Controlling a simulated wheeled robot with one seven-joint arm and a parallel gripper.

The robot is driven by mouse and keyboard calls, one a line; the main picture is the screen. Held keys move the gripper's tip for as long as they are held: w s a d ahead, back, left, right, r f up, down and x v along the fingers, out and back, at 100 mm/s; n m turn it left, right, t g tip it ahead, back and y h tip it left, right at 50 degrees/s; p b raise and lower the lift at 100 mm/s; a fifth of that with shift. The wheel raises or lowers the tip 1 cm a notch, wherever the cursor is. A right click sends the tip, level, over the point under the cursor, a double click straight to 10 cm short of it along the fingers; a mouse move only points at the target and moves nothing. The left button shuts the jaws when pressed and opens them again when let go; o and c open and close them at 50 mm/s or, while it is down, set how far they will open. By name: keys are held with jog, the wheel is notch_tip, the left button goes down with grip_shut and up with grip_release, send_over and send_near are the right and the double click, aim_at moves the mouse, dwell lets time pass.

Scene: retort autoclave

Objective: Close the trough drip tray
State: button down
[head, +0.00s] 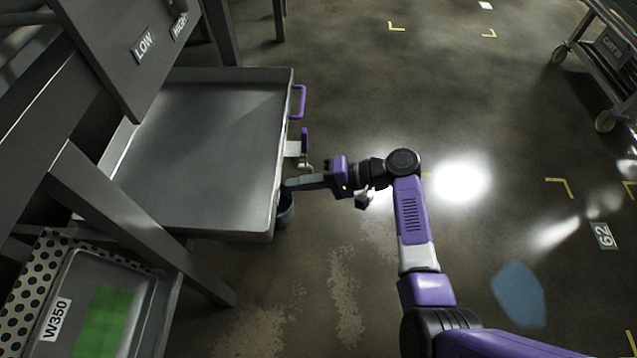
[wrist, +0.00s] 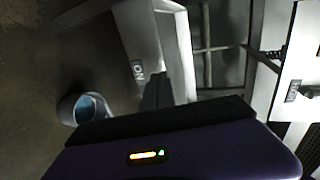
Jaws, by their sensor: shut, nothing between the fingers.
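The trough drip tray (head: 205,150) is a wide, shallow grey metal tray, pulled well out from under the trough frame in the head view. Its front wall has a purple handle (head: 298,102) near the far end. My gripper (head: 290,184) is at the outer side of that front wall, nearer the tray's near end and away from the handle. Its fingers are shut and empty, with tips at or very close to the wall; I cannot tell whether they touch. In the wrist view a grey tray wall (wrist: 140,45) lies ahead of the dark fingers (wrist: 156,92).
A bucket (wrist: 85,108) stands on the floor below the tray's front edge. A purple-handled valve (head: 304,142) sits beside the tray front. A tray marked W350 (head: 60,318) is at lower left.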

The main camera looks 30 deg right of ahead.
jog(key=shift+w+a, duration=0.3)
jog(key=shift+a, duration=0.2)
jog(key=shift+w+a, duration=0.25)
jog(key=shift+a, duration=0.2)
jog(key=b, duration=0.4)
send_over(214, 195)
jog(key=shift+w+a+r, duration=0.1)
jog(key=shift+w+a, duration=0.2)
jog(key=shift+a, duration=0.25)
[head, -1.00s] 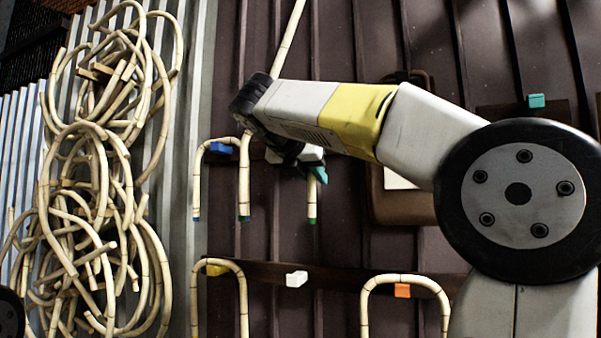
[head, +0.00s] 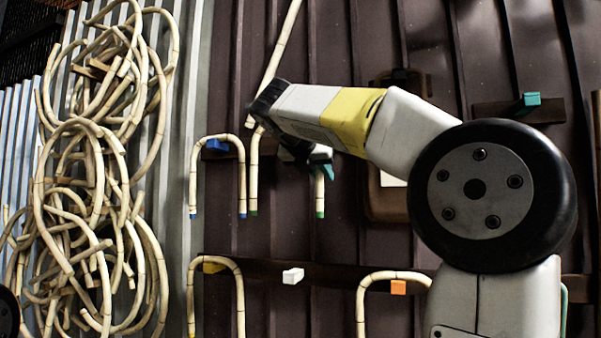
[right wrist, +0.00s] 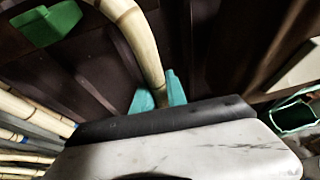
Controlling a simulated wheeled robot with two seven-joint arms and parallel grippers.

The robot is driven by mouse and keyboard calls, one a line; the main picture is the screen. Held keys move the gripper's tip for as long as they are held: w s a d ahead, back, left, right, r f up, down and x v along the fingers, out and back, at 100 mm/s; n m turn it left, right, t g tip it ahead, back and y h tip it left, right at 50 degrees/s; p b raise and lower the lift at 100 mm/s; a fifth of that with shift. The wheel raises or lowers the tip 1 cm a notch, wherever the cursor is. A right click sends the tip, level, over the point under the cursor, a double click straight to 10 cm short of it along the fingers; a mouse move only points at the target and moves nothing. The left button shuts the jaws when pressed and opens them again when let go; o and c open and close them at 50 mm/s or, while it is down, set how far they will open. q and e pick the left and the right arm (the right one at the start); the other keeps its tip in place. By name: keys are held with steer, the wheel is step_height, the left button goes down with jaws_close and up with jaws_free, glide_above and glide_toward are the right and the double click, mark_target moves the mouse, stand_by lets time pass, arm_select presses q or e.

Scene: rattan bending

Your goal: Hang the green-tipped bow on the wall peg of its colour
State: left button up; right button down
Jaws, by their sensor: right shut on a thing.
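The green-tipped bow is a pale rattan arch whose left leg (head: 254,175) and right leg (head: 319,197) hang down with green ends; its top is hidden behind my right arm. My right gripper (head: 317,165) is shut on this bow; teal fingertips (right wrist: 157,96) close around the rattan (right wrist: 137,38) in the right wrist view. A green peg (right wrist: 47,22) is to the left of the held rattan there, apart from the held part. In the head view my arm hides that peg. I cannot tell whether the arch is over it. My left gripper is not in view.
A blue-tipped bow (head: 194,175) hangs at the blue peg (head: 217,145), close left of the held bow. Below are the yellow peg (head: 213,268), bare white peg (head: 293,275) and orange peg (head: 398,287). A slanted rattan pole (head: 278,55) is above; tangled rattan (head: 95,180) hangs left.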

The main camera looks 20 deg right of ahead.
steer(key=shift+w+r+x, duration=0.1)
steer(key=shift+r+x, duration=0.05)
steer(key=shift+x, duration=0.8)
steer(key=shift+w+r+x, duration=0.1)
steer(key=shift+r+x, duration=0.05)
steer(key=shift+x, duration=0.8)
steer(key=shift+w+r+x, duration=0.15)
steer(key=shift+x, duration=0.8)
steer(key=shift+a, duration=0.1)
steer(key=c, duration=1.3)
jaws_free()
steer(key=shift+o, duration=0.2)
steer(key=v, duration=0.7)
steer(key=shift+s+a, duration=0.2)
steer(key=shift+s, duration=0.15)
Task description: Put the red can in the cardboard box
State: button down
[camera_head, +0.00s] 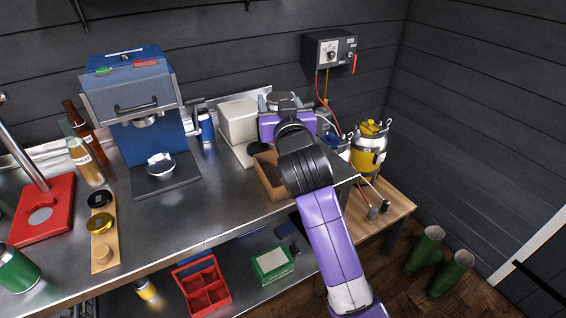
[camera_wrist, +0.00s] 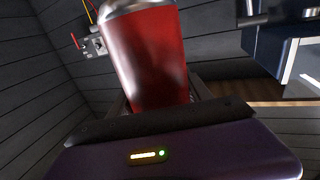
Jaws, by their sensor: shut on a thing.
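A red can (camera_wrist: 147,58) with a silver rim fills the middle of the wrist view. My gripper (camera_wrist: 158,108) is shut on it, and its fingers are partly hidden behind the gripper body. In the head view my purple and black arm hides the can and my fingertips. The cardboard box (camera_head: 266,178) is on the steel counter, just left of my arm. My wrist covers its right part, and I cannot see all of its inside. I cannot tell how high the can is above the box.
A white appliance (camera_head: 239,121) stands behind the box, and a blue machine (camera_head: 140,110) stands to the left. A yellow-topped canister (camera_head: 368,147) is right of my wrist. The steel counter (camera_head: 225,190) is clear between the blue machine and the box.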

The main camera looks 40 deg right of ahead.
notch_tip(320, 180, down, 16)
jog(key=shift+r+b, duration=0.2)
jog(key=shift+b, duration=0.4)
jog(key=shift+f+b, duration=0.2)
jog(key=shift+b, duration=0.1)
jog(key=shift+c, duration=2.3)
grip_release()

§ **Exercise objective**
Reproduce the records, all of them, word for word; omit the pictures.

§ **Output of the exercise**
Controlling a simulated wheeled robot with one seven-joint arm and a parallel gripper.

The robot is driven by mouse and keyboard calls, one a line; the main picture is the screen. Held keys move the gripper's tip for as long as they are held: w s a d ahead, back, left, right, r f up, down and x v along the fingers, out and back, at 100 mm/s; n m turn it left, right, t g tip it ahead, back and y h tip it left, right at 50 degrees/s; p b raise and lower the lift at 100 mm/s; a fifth of that with shift. The wheel raises or lowers the tip 1 cm a notch, wherever the cursor is. A right click sends the tip, level, over the point under the cursor, a double click straight to 10 cm short of it along the fingers; a mouse move only points at the target and moves nothing. The left button shuts the jaws when pressed and opens them again when let go; o and c open and close them at 50 mm/s or, while it is down, set how far they will open. By name: keys are held with jog, the wheel is notch_tip, the left button goes down with grip_shut and up with grip_release, send_over and send_near are the right and the double click, aim_at moves the mouse, dwell lets time pass.

Scene: retort autoclave

Objective: Close the trough drip tray
State: button down
[head, +0.00s] 
[wrist, +0.00s] 
Jaws, by their sensor: shut, nothing between the fingers.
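The trough drip tray (head: 205,150) is a wide, shallow grey metal tray, pulled well out from under the trough frame in the head view. Its front wall has a purple handle (head: 298,102) near the far end. My gripper (head: 290,184) is at the outer side of that front wall, nearer the tray's near end and away from the handle. Its fingers are shut and empty, with tips at or very close to the wall; I cannot tell whether they touch. In the wrist view a grey tray wall (wrist: 140,45) lies ahead of the dark fingers (wrist: 156,92).
A bucket (wrist: 85,108) stands on the floor below the tray's front edge. A purple-handled valve (head: 304,142) sits beside the tray front. A tray marked W350 (head: 60,318) is at lower left.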

The main camera looks 30 deg right of ahead.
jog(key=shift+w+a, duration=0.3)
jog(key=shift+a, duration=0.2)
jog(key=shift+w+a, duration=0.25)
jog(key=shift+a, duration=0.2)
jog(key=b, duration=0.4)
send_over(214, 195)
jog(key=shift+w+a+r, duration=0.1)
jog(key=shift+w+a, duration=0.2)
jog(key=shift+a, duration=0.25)
[head, -1.00s] 
[head, +0.00s] 
[right wrist, +0.00s] 
Controlling a simulated wheeled robot with two seven-joint arms and parallel grippers.

The robot is driven by mouse and keyboard calls, one a line; the main picture is the screen. Held keys move the gripper's tip for as long as they are held: w s a d ahead, back, left, right, r f up, down and x v along the fingers, out and back, at 100 mm/s; n m turn it left, right, t g tip it ahead, back and y h tip it left, right at 50 degrees/s; p b raise and lower the lift at 100 mm/s; a fifth of that with shift. The wheel raises or lowers the tip 1 cm a notch, wherever the cursor is. A right click sends the tip, level, over the point under the cursor, a double click straight to 10 cm short of it along the fingers; a mouse move only points at the target and moves nothing. The left button shuts the jaws when pressed and opens them again when let go; o and c open and close them at 50 mm/s or, while it is down, set how far they will open. q and e pick the left and the right arm (the right one at the start); the other keeps its tip in place. By name: keys are held with steer, the wheel is step_height, the left button goes down with jaws_close and up with jaws_free, glide_above and glide_toward are the right and the double click, mark_target moves the mouse, stand_by lets time pass, arm_select presses q or e.

Scene: rattan bending

Your goal: Hang the green-tipped bow on the wall peg of its colour
State: left button up; right button down
Jaws, by their sensor: right shut on a thing.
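The green-tipped bow is a pale rattan arch whose left leg (head: 254,175) and right leg (head: 319,197) hang down with green ends; its top is hidden behind my right arm. My right gripper (head: 317,165) is shut on this bow; teal fingertips (right wrist: 157,96) close around the rattan (right wrist: 137,38) in the right wrist view. A green peg (right wrist: 47,22) is to the left of the held rattan there, apart from the held part. In the head view my arm hides that peg. I cannot tell whether the arch is over it. My left gripper is not in view.
A blue-tipped bow (head: 194,175) hangs at the blue peg (head: 217,145), close left of the held bow. Below are the yellow peg (head: 213,268), bare white peg (head: 293,275) and orange peg (head: 398,287). A slanted rattan pole (head: 278,55) is above; tangled rattan (head: 95,180) hangs left.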

The main camera looks 20 deg right of ahead.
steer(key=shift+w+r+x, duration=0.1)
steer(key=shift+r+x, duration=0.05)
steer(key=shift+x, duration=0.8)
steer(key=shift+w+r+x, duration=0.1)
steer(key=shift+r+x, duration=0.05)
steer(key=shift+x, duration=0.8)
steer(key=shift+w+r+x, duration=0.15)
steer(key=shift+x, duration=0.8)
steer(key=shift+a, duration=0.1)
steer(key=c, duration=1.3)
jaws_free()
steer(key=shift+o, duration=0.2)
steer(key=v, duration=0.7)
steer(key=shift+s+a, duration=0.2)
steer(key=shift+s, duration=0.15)
Task description: Put the red can in the cardboard box
State: button down
[camera_head, +0.00s] 
[camera_wrist, +0.00s] 
Jaws, by their sensor: shut on a thing.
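A red can (camera_wrist: 147,58) with a silver rim fills the middle of the wrist view. My gripper (camera_wrist: 158,108) is shut on it, and its fingers are partly hidden behind the gripper body. In the head view my purple and black arm hides the can and my fingertips. The cardboard box (camera_head: 266,178) is on the steel counter, just left of my arm. My wrist covers its right part, and I cannot see all of its inside. I cannot tell how high the can is above the box.
A white appliance (camera_head: 239,121) stands behind the box, and a blue machine (camera_head: 140,110) stands to the left. A yellow-topped canister (camera_head: 368,147) is right of my wrist. The steel counter (camera_head: 225,190) is clear between the blue machine and the box.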

The main camera looks 40 deg right of ahead.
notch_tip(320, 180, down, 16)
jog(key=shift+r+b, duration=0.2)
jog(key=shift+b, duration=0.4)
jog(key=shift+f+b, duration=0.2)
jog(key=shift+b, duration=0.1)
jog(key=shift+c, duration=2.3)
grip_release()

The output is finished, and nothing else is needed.